The AcSB’s risk attached to this project is that there will be a delay in the endorsement processes in Europe, and Canada will end up being the initial implementer of the new standard. Given that the Board has committed (through its Strategic Plan) to take the necessary action should this circumstance occur, the Board will closely monitor the situation.
The IASB has completed a case study to assess whether regulatory balances can be classed as assets or liabilities, and is exploring the measurement process. The IASB is developing an accounting model for this topic.
The AcSB considered AcSOC’s earlier recommendation to issue separately its updated research paper on the decision-usefulness of financial information that reflects the economics of rate-regulated activities. The Board affirmed its decision to issue the paper in conjunction with the IASB’s next document for comment.
The 2017 IFRS® Conference: The Americas
Ms. Mezon commented that this prestigious conference, sponsored by CPA Canada and the IFRS® Foundation, would be held in Toronto on November 1-2, 2017. Participants will include the Chairs of the IASB, FASB and AcSB.
Rebecca Villmann, Director, Accounting Standards commented on the following matters:
Private enterprises: Part II of the CPA Canada Handbook – Accounting
Retractable and mandatorily redeemable preferred shares
The proposed exception in the recently issued Exposure Draft to treat shares issued in a tax planning arrangement as equity when certain specified conditions are met is a compromise, as these shares are conceptually financial liabilities. This would result in a change in practice that would be significant for some, but represents a compromise from the full removal of the option for an exception from liability treatment.
The AcSB has formulated a comprehensive consultation plan and will consult with stakeholders across Canada.
The range of agricultural producers is significant and there is a lack of consistency in financial reporting for this sector. The AcSB project’s objective is to balance user needs with the costs to apply the proposed standard.
Not-for-profit organizations (NFPOs): Part III of the CPA Canada Handbook – Accounting
The AcSB issued the Exposure Draft, “Accounting Standards Improvements for Not-for-Profit Organizations,” in February 2017 to improve the accounting for tangible capital assets, intangible assets and collections. Overall, stakeholders have expressed substantial support for the Board’s proposals.
Joint private enterprise and NFPO activities
After considering the feedback from surveys and other consultations, the AcSB decided that, in addition to its existing activities on revenue, it would prioritize the following topics over the next three years for further research:
- Related party transactions
- Financial instruments
- Goodwill and intangible assets
The AcSB also discussed the interaction of its research activities with Section 1000, Financial Statement Concepts. The Board decided that a review of financial statement concepts in Part II and Part III of the CPA Canada Handbook – Accounting is warranted in the context of its other research activities.
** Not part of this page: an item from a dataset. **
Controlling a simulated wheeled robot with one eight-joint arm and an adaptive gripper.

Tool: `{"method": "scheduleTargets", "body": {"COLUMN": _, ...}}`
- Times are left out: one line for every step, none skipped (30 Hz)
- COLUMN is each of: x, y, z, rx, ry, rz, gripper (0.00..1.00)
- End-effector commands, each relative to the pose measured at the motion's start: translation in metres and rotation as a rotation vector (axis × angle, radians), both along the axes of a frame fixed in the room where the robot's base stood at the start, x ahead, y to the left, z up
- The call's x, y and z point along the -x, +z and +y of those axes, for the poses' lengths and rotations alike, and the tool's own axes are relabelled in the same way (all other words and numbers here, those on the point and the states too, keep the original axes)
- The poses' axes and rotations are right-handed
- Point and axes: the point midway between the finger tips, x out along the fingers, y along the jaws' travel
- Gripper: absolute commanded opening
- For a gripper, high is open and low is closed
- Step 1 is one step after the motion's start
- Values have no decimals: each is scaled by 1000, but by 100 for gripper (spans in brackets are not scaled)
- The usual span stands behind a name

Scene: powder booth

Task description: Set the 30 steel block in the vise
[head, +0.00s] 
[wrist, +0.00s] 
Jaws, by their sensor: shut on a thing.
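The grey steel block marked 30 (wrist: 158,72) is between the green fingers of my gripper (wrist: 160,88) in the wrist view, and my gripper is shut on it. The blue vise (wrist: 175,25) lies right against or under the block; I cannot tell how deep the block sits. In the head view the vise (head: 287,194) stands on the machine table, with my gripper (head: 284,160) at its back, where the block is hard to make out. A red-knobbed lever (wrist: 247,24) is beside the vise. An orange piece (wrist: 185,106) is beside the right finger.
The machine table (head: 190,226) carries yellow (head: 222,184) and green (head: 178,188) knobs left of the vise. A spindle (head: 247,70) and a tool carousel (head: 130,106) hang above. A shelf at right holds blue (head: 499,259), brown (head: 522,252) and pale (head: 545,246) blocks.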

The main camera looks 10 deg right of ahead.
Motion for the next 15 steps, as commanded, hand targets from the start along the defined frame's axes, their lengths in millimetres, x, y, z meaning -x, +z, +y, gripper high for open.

The AcSB will act based on stakeholders’ needs and leverage the work between its Parts II and III frameworks.
The AcSB’s compliance with due process
Ms. Villmann advised that there were no reportable departures from due process or “comply or explain” actions, nor was there any unusual event in the application of due process during the May to September 2017 period.
Translation of AcSB material
Stephenie Fox, Vice-President, Standards, reported on the ongoing challenge of translating the Standards group’s material into French to enable its posting to the website in a timely manner. She noted the hiring of two additional translators and the entering into a contract for translation services with one of the large accounting firms in Montreal.
Members discussed the AcSB’s activities. The Chair congratulated Ms. Mezon and Ms. Villmann for the quality and quantity of the Board’s consultations and the extent of its international influence in the standard-setting world.
Micheline Dionne, a member of the Executive Committee of the International Actuarial Association (IAA) and Chair of its Insurance Accounting Task Force charged with writing the actuarial model standards on insurance, provided details of a model standard of actuarial practice (ISAP 4) being developed to accompany IFRS 17 Insurance Contracts.
Ms. Dionne’s comments included the following:
- The IAA is a worldwide association of local professional actuarial associations, and its international standards of actuarial practice (ISAP) are intended to be widely accepted both as a basis for convergence by local standard setters and contributing to the public good.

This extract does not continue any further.